→ **GIVEN EXERCISE**
List each line of the data that holds the string "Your", please.

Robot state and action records
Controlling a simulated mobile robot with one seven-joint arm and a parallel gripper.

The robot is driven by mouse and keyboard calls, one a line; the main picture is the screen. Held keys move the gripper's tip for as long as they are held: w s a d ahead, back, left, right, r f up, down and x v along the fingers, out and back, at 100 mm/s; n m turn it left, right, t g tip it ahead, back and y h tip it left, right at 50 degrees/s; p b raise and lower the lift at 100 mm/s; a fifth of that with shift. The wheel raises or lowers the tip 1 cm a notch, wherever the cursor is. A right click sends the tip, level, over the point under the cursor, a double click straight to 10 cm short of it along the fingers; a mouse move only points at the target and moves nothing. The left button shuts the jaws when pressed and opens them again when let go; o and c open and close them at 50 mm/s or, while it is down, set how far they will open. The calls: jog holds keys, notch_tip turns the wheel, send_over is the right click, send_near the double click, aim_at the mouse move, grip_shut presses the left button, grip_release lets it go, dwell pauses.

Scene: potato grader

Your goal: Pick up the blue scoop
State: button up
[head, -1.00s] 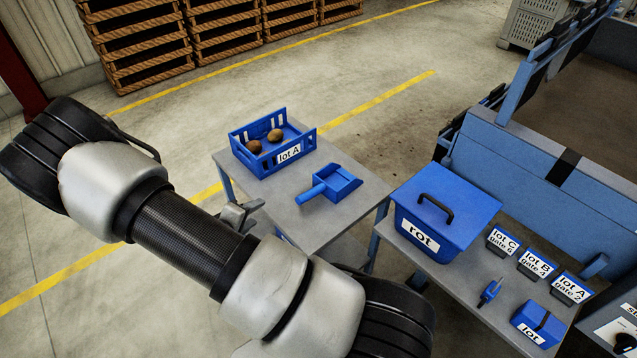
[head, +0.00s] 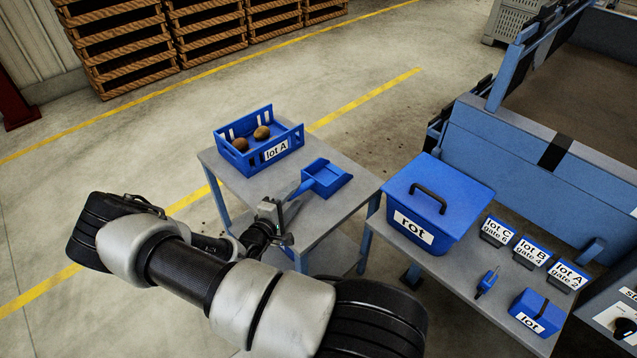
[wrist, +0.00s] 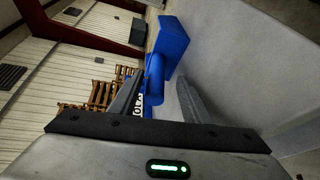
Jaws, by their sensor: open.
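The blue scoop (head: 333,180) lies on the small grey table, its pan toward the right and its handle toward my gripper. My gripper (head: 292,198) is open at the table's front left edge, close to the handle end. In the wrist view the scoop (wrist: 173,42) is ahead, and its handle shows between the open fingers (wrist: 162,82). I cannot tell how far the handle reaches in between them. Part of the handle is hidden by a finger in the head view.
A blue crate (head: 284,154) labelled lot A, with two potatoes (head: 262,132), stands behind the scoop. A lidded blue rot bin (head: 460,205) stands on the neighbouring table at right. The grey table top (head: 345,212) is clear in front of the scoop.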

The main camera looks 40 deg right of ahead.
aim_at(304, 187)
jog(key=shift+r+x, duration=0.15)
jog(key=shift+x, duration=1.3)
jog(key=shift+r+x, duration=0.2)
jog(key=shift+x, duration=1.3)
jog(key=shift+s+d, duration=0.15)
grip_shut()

* * *

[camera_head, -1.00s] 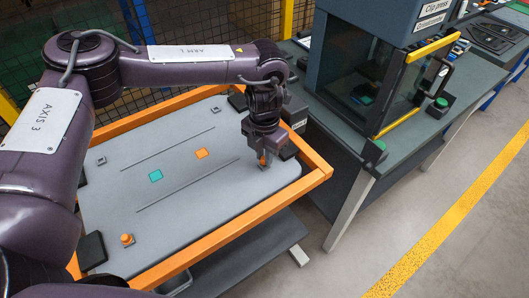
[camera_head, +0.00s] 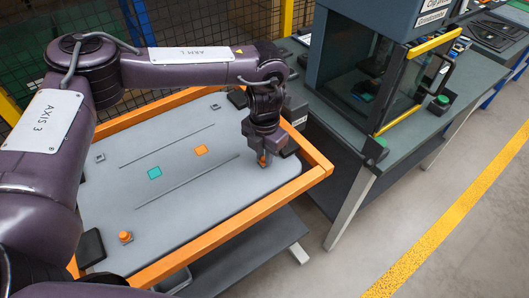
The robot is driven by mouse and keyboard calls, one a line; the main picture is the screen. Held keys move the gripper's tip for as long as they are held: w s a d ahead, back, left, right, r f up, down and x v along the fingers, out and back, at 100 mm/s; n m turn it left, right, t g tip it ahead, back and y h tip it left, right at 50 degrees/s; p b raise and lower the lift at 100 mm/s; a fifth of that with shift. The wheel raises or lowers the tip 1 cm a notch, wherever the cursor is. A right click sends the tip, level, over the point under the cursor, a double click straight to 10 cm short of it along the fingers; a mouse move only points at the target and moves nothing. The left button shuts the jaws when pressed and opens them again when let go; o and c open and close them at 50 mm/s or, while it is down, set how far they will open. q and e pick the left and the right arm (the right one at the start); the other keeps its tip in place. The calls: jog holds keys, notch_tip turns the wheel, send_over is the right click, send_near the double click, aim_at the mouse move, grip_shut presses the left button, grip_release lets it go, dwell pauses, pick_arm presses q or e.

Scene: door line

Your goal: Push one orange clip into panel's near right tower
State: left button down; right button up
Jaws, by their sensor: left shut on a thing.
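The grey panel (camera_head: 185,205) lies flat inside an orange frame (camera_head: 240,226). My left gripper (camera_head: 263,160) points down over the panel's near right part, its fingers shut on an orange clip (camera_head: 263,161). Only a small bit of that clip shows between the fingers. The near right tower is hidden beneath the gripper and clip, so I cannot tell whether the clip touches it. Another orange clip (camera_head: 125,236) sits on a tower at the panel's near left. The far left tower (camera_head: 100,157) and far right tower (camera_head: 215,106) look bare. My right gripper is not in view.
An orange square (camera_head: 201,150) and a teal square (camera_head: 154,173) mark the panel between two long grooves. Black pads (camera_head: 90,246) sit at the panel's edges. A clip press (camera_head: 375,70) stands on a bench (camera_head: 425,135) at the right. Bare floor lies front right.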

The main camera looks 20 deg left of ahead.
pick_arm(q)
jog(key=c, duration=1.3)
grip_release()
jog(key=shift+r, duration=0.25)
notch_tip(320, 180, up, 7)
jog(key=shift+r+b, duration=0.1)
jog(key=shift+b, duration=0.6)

→ **ANSWER TO THIS EXERCISE**
Your goal: Pick up the blue scoop
Your goal: Push one orange clip into panel's near right tower

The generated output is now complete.